START ROWS

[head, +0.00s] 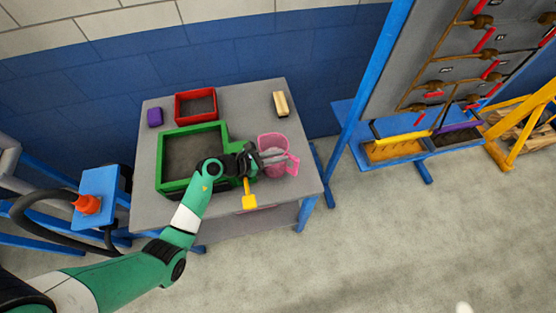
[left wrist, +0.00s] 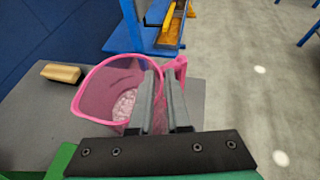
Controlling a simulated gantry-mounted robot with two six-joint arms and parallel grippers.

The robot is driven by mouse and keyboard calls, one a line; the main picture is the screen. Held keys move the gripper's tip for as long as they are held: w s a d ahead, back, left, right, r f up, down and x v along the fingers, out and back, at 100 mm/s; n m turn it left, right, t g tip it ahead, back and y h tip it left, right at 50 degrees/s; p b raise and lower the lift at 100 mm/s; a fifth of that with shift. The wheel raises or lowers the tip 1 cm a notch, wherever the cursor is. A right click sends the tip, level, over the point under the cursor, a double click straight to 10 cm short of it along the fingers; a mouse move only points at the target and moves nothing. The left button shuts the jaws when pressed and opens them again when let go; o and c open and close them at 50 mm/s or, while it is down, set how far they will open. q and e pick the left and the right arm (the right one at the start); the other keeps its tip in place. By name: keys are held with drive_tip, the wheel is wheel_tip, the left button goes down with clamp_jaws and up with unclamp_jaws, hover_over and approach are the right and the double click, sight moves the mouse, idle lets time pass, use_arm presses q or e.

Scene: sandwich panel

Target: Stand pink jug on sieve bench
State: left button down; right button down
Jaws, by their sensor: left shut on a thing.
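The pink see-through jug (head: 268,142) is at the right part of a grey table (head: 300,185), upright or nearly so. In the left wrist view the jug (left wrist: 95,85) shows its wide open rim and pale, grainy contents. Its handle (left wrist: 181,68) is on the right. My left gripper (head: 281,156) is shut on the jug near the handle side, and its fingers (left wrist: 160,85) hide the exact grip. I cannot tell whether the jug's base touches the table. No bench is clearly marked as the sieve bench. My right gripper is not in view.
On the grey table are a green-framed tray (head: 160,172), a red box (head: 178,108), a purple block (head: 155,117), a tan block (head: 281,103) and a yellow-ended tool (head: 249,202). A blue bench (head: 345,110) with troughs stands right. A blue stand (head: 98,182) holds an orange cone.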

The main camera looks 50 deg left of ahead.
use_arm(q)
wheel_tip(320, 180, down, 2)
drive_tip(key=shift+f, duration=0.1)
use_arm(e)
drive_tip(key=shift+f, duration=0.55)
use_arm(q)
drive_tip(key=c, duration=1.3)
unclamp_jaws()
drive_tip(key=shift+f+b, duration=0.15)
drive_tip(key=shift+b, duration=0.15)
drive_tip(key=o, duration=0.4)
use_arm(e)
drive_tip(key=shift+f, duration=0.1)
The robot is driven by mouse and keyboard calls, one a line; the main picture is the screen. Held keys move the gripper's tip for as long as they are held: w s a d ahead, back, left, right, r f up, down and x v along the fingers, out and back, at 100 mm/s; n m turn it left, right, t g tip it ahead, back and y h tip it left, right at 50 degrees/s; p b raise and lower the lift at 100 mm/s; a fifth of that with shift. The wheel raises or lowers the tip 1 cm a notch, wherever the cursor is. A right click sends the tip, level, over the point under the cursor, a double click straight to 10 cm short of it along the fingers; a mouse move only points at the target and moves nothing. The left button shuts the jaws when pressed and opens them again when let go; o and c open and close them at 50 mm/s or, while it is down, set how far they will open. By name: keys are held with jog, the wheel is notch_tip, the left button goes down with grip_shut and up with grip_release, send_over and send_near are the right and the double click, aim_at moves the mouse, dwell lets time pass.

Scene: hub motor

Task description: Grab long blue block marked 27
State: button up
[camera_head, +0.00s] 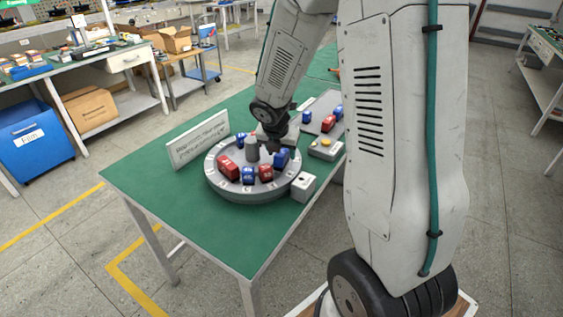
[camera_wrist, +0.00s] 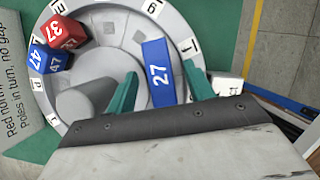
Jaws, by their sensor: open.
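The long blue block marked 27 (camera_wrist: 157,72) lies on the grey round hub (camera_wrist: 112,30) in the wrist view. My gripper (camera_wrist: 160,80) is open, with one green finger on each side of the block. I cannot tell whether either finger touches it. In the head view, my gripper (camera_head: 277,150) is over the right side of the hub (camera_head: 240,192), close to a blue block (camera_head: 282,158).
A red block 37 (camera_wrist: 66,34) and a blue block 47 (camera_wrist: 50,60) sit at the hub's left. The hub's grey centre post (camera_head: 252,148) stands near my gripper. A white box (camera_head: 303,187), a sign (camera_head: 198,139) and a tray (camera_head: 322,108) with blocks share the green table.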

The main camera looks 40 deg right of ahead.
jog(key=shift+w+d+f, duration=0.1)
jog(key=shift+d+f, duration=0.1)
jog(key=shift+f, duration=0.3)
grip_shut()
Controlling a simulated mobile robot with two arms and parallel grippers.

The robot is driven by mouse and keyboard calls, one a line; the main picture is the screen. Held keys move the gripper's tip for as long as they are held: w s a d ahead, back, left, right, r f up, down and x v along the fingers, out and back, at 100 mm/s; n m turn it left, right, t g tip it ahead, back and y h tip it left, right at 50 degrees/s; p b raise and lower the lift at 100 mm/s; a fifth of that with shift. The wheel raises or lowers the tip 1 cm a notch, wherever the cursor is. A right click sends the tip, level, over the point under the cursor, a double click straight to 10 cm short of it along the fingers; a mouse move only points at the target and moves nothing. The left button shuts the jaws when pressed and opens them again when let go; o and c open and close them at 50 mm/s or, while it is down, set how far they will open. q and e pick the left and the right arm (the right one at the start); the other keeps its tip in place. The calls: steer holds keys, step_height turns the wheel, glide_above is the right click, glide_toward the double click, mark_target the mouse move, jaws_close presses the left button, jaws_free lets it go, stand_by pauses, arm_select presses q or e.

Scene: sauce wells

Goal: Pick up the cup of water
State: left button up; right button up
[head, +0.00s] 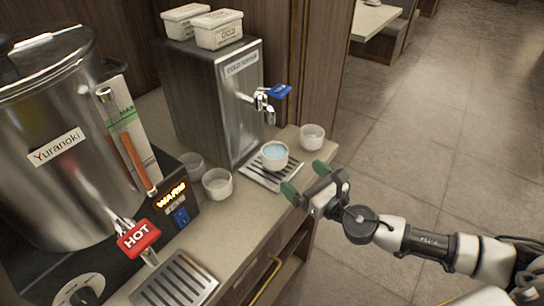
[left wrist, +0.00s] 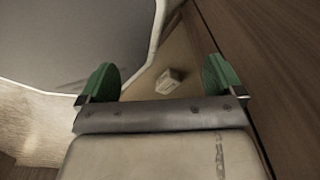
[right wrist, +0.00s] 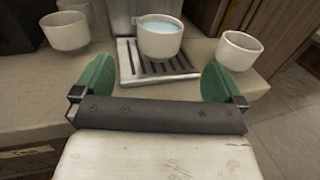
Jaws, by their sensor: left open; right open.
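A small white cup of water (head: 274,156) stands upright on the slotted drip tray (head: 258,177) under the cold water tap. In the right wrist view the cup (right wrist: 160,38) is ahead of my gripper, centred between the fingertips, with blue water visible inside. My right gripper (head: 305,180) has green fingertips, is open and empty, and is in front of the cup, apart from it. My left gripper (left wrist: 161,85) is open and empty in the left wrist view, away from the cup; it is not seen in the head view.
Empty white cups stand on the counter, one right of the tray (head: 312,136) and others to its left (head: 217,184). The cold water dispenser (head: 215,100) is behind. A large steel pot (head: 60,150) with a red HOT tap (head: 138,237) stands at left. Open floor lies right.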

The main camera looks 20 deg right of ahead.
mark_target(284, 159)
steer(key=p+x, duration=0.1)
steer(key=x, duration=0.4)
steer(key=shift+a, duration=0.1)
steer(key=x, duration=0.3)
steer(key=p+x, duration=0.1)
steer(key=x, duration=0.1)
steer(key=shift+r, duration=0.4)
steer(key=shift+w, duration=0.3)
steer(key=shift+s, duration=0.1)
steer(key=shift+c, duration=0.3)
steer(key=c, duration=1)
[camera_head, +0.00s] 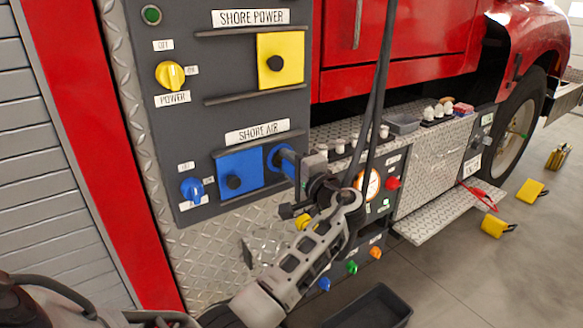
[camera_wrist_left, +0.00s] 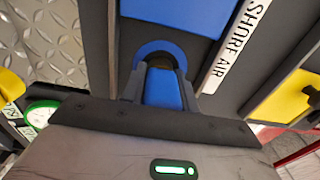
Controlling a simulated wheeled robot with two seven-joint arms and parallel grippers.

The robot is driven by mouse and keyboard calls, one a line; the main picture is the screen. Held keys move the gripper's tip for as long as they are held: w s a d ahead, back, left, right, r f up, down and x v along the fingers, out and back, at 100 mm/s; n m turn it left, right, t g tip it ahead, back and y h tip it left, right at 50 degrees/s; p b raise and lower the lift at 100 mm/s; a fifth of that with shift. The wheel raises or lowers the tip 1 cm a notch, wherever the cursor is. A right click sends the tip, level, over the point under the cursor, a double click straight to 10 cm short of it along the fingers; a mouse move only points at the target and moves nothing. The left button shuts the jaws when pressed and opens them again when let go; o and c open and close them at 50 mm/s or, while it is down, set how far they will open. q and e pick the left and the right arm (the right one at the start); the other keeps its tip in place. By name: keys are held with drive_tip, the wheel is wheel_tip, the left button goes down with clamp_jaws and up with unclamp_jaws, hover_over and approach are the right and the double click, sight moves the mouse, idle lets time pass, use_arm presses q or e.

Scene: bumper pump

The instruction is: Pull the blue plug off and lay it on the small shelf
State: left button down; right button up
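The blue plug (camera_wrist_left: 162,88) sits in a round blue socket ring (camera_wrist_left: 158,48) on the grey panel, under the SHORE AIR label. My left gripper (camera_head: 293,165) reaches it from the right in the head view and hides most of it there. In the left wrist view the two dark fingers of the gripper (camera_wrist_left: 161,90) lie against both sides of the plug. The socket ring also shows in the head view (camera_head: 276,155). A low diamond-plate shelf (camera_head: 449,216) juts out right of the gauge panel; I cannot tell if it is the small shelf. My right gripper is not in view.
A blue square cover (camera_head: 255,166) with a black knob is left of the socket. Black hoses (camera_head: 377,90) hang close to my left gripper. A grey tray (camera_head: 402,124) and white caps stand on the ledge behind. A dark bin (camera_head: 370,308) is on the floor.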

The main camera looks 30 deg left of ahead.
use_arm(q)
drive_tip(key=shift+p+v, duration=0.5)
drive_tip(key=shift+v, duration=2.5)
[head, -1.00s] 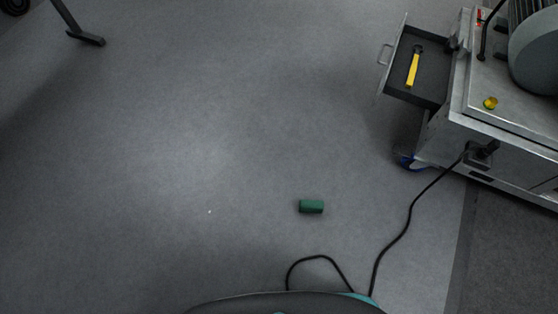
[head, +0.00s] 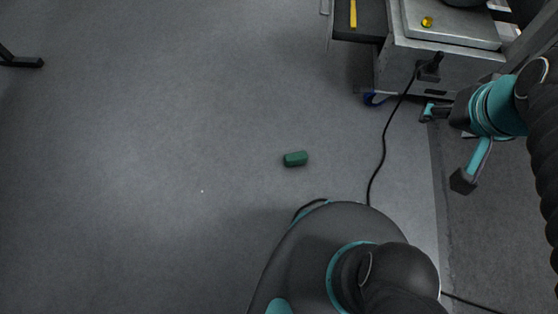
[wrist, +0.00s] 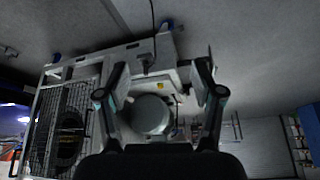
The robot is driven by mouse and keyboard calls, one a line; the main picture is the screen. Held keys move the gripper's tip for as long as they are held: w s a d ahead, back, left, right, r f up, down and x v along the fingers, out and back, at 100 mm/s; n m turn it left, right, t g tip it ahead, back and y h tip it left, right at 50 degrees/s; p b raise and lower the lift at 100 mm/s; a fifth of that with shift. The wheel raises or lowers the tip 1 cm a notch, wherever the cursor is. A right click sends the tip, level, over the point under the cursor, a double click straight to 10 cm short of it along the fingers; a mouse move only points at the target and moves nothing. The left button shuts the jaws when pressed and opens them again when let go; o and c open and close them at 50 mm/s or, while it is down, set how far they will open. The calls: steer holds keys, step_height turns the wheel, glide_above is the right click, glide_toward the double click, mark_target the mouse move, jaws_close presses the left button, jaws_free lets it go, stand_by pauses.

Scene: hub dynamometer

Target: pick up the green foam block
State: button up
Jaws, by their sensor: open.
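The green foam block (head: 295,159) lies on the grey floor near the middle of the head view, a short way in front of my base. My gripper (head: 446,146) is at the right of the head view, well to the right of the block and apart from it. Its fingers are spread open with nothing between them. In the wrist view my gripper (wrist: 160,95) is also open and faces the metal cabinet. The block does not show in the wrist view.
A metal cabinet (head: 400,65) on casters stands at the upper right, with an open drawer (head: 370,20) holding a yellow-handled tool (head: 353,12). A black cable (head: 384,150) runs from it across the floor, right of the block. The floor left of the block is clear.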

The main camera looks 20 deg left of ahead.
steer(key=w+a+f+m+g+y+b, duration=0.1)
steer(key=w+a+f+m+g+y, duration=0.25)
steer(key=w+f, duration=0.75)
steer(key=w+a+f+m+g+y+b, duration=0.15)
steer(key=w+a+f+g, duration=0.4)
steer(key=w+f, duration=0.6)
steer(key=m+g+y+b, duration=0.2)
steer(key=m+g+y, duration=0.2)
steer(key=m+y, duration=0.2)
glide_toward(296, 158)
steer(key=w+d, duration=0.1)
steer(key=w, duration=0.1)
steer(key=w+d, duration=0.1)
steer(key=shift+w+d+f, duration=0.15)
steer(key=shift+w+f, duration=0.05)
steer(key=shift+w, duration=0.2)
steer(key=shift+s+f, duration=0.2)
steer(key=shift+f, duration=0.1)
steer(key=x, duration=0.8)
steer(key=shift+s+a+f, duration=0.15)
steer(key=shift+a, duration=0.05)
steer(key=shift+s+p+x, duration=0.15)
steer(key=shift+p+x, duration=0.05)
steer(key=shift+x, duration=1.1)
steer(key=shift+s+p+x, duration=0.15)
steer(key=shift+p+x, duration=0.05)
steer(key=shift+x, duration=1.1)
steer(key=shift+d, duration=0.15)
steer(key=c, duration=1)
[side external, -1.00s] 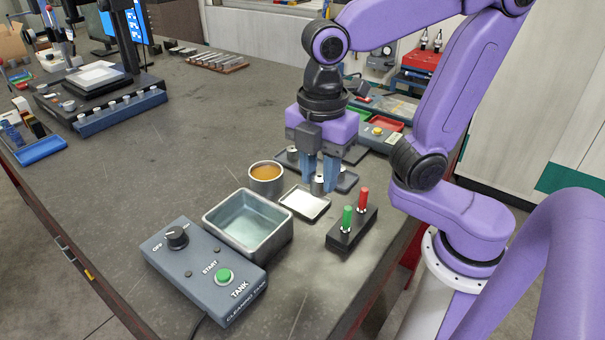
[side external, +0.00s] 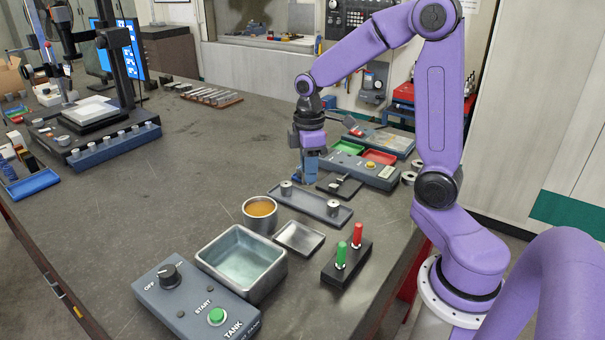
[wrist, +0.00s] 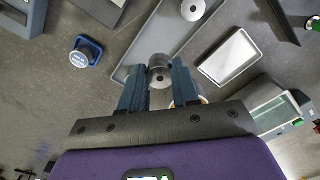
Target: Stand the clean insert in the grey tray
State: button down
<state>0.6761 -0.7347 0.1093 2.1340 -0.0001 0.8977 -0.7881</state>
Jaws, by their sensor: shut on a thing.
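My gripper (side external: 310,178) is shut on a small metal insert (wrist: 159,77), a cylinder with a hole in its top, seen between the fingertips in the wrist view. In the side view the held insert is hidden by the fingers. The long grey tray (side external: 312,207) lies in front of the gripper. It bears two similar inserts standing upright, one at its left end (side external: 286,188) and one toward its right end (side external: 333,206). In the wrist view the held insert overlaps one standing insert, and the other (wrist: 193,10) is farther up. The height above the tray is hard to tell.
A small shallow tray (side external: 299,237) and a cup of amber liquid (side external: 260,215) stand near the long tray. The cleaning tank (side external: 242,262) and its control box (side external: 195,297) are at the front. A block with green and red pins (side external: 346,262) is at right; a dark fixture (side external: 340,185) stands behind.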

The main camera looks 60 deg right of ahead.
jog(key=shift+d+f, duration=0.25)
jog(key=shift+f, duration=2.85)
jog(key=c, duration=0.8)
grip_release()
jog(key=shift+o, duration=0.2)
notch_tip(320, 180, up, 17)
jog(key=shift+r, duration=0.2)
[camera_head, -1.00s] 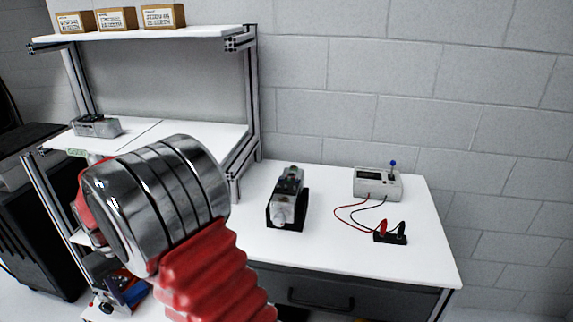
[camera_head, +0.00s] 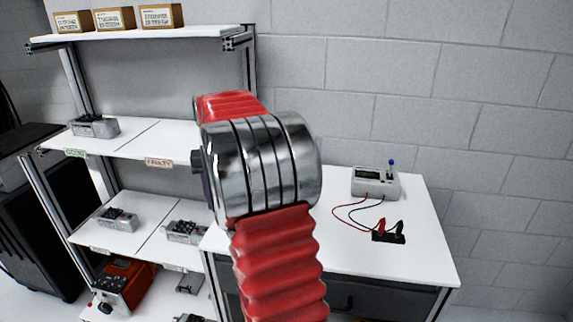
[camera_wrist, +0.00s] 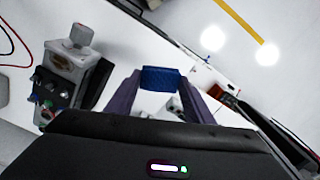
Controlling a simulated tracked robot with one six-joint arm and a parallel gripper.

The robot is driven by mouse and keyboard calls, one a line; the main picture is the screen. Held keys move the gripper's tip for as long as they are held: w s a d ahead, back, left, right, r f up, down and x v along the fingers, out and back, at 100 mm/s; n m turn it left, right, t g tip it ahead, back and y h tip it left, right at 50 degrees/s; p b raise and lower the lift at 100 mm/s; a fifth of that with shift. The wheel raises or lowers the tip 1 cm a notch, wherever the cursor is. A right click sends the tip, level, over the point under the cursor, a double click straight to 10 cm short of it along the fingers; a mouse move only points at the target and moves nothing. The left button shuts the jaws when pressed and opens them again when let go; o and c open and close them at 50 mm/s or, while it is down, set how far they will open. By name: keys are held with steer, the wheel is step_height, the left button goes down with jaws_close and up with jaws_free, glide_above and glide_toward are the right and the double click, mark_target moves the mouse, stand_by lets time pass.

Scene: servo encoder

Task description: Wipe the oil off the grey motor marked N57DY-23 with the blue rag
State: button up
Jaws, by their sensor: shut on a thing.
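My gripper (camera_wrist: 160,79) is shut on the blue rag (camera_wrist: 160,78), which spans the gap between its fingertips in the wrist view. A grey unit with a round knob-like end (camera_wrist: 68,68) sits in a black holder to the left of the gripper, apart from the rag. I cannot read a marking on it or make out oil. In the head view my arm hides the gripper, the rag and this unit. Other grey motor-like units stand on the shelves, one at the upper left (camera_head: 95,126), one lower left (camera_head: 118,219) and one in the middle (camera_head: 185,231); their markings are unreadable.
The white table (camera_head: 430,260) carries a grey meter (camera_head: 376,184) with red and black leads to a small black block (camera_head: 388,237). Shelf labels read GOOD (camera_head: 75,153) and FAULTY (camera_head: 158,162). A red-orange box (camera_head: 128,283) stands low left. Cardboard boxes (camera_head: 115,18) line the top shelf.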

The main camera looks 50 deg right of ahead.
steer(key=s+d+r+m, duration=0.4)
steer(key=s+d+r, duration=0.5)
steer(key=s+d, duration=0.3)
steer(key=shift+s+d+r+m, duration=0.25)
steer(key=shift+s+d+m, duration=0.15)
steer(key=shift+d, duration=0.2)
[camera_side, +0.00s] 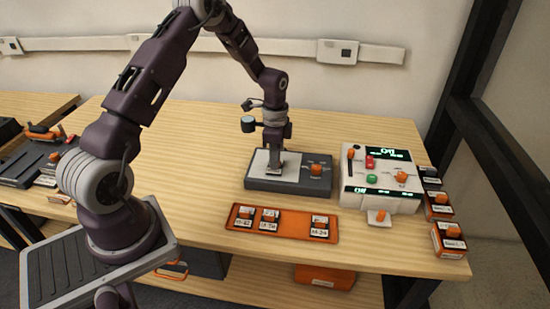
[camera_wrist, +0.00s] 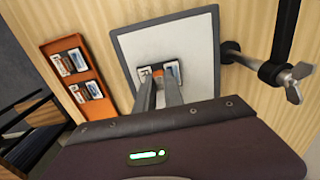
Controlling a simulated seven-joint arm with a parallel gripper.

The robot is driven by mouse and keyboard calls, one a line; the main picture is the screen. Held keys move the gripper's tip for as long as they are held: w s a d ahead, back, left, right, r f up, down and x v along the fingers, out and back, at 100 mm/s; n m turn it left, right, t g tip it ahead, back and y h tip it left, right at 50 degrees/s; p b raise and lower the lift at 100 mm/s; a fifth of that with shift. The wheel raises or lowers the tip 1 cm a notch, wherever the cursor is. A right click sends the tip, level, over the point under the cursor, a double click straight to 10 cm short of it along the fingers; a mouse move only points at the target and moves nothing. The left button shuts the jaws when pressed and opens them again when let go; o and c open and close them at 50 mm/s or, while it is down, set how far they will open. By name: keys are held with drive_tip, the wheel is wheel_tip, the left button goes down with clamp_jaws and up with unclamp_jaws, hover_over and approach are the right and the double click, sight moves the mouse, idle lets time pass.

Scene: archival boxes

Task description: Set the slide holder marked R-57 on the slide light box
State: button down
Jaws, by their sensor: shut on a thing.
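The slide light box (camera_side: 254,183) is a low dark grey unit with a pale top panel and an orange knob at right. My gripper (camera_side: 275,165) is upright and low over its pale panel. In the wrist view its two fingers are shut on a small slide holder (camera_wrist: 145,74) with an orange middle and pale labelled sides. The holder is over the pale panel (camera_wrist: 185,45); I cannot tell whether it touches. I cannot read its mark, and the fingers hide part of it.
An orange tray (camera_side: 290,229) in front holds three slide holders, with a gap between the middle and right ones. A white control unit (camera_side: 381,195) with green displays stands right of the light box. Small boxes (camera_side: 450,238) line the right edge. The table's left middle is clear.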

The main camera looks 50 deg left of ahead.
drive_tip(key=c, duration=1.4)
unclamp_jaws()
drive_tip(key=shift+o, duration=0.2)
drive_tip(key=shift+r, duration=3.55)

END ROWS

Look back at the entries above. Retype the line with "Scene: sandwich panel", the line with "State: left button down; right button down", and all lines in between.

Scene: sandwich panel

Target: Stand pink jug on sieve bench
State: left button down; right button down

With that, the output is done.